Burnley took a point away from the Britannia Stadium yesterday and probably doomed Paul Lambert and his team to a return to Championship football.
At the other end of the footballing spectrum, if European football returns to Turf Moor next season, then Sean Dyche and his players will have learned lessons from the two matches they were obliged to play within a ridiculously short time span.
First, there was the visit of Chelsea to Turf Moor on Thursday night; a team, a manager and a club well versed in the wiles of European football. They offered Burnley a glimpse of what they might well encounter when continental sophisticates come calling.
The Blues nurtured possession and thereby managed the game sufficiently well to see off a determined challenge from the Clarets but in truth, they never looked like succumbing to.
Ease on the ball, decision-making that was fast and accurate and the ability to slip comfortably into a higher gear after Ashley Barnes’ goal had briefly called Chelsea’s win into question, were all clear indicators of how high-quality teams will look to negotiate their visits to Turf Moor.

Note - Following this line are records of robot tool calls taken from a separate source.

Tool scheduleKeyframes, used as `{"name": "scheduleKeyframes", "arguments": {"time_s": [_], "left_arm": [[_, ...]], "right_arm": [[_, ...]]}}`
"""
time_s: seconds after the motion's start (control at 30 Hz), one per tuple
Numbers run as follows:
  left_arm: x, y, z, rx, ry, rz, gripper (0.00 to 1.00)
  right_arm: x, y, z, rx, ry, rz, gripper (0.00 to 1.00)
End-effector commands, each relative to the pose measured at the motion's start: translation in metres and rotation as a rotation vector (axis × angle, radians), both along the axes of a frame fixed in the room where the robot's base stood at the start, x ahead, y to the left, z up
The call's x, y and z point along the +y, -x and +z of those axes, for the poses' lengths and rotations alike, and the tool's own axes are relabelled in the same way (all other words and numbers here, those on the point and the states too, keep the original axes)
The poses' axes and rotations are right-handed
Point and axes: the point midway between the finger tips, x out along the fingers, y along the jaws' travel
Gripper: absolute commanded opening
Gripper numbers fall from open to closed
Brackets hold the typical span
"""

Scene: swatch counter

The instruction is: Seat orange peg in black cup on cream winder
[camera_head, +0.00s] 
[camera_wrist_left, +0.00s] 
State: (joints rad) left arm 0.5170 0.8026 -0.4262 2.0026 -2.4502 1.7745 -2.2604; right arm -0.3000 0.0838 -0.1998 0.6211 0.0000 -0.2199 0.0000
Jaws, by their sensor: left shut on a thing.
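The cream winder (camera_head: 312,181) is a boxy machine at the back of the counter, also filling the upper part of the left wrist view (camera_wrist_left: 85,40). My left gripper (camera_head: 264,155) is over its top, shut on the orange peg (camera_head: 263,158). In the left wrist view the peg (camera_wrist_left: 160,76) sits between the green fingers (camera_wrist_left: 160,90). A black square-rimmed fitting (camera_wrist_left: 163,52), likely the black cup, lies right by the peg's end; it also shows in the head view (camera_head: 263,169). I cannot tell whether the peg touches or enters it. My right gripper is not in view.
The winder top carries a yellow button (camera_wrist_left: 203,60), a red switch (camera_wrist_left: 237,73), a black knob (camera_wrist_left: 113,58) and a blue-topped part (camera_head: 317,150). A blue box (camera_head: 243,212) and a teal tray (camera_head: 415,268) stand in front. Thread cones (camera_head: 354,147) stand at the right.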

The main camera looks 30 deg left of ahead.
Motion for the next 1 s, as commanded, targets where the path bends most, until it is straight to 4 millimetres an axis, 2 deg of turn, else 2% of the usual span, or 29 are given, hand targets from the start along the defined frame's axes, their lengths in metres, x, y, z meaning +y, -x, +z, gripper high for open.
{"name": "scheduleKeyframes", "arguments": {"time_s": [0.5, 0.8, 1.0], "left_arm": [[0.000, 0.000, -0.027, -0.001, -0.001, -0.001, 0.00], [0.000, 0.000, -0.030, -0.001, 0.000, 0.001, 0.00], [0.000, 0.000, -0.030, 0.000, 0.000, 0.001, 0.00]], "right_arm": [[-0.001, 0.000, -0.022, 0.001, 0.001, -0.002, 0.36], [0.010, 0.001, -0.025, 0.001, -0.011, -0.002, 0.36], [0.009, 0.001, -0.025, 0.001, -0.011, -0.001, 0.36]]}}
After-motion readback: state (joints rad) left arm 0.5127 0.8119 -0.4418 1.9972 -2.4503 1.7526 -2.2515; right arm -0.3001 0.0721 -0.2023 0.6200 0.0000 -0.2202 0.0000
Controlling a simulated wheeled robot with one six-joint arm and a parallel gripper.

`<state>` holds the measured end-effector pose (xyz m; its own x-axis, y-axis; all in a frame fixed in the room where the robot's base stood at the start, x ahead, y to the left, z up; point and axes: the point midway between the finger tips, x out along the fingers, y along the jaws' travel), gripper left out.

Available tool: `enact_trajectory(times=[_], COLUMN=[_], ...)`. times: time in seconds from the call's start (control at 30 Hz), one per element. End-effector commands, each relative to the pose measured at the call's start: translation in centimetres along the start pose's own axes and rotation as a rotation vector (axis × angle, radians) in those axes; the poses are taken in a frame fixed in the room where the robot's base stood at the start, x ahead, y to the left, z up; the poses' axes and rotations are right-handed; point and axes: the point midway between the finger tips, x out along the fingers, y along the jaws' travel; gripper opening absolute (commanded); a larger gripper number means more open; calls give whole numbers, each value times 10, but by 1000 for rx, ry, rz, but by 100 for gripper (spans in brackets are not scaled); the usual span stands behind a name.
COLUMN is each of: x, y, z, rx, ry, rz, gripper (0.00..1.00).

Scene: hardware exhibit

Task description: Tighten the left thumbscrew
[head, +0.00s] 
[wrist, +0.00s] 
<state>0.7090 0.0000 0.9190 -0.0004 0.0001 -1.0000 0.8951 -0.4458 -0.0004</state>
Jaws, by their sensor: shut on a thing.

Then there is the issue of being required to play on Thursday and Sunday, an obligation incumbent upon Europa League participants. At Stoke yesterday, Burnley gave an oddly disjointed and jittery first half display during which they fell behind to a neat but deflected finish from the Potters’ Badou Ndiaye.

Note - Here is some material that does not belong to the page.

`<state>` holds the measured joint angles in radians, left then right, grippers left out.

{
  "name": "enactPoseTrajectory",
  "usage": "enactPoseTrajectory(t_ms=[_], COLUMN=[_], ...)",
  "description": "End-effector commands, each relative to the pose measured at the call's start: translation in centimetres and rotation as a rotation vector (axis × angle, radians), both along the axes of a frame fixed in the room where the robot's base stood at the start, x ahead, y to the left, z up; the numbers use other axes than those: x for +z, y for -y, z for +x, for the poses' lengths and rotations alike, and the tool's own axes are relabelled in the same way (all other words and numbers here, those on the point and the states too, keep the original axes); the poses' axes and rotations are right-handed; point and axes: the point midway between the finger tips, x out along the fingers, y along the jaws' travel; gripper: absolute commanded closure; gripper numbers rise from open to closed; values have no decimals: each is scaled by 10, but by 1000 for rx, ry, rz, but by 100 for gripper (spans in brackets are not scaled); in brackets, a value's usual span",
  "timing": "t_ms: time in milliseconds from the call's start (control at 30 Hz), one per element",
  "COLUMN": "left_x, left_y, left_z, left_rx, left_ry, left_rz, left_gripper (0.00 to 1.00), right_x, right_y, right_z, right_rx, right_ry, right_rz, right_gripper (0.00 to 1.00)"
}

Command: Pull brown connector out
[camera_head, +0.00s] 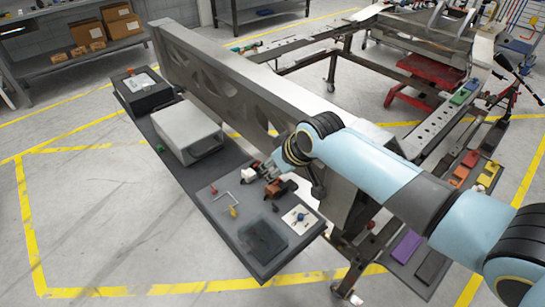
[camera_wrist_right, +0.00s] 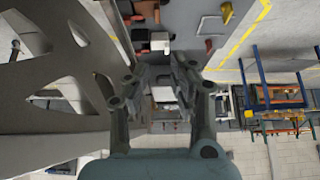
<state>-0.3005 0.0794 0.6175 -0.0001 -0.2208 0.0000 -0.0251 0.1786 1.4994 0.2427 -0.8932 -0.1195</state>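A brown connector block (camera_head: 279,187) sits on the dark side shelf (camera_head: 205,187) in the head view, just below my right gripper. A small red and white part (camera_head: 249,174) lies to its left. My right gripper (camera_head: 265,171) is over the shelf beside the metal beam, close to both parts. In the right wrist view its two fingers (camera_wrist_right: 161,76) stand apart with a gap between them, and nothing is clearly held. A white block (camera_wrist_right: 160,41) shows beyond the fingertips, with a brown piece (camera_wrist_right: 147,10) farther up. Contact cannot be told. My left gripper is not in view.
The long metal beam (camera_head: 235,85) runs close behind the shelf. A grey housing (camera_head: 187,130) and a black box (camera_head: 144,90) stand farther left on it. A hex key, a yellow part (camera_head: 233,212) and a dark tray (camera_head: 262,240) lie nearer the front.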

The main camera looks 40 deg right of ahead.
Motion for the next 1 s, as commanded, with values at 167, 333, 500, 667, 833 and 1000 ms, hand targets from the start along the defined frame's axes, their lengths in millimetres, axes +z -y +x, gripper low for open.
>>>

This was a match Stoke simply had to win if they were to hold out any hope of avoiding relegation and their supporters were perhaps looking to Burnley, seemingly secure in their seventh-place tenure to provide the Potters with a Premier League lifeline.
But Burnley rallied impressively in the second half, and after Barnes’ scrambled equaliser, the momentum and confidence visibly drained from the bodies of the Stoke players, which is often the way with struggling teams, and it was the Clarets who thereafter looked the likelier winners.
That they did not do so was down in no small part to an impressive display of goalkeeping from Jack Butland, a rival of Burnley’s Nick Pope for a place in England’s World Cup squad.
Watching Butland play, you can’t help but feel the keeper will still be playing in the Premier League next season, but perhaps not in the service of his current employers. The England hopeful pulled off a host of wonderful saves to deny Burnley's Johann Berg Gudmundsson in particular.
With just three Premier League matches remaining, an outstanding season for Sean Dyche’s Clarets is closing. The South coast duo of Brighton and Bournemouth, both safe from relegation fears, visit Turf Moor either side of an intrusion on Arsene Wenger’s Emirates farewell.
Burnley have fully sold out their away allocation and it seems the Clarets fans are intent on spoiling the Frenchman’s leaving party!
Finally, a word of heartfelt congratulations to the Clarets closest neighbours, Accrington Stanley who have secured promotion to League Two. A truly superb achievement by John Coleman and his players, very well-done Accrington Stanley.